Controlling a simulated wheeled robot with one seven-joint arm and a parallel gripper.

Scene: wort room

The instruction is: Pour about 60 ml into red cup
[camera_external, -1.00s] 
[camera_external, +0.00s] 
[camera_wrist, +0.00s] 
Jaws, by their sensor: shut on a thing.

⁂

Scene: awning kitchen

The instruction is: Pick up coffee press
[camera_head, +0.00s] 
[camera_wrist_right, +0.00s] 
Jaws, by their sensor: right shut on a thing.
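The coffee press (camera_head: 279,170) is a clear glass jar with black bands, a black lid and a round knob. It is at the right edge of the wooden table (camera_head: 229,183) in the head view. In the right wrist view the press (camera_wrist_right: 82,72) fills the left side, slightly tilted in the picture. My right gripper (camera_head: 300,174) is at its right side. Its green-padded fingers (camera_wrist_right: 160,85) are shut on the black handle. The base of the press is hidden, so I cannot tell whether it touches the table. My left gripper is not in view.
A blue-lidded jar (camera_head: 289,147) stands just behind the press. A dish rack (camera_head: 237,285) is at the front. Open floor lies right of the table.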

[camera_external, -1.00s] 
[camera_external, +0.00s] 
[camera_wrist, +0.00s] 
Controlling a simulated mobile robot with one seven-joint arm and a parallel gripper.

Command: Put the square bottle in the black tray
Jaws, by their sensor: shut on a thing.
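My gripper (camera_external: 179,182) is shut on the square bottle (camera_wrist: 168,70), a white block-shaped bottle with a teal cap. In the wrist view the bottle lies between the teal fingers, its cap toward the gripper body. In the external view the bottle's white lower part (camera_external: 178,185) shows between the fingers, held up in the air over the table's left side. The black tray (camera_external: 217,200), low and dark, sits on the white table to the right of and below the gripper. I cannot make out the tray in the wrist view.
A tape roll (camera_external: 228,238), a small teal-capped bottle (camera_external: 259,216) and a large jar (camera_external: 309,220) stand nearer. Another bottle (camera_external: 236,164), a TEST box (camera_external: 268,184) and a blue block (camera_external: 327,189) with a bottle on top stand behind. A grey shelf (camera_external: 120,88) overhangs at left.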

⁂

» What is asked
Make a list of all lines in the data that contain "simulated".

» Final answer
Controlling a simulated wheeled robot with one seven-joint arm and a parallel gripper.
Controlling a simulated mobile robot with one seven-joint arm and a parallel gripper.

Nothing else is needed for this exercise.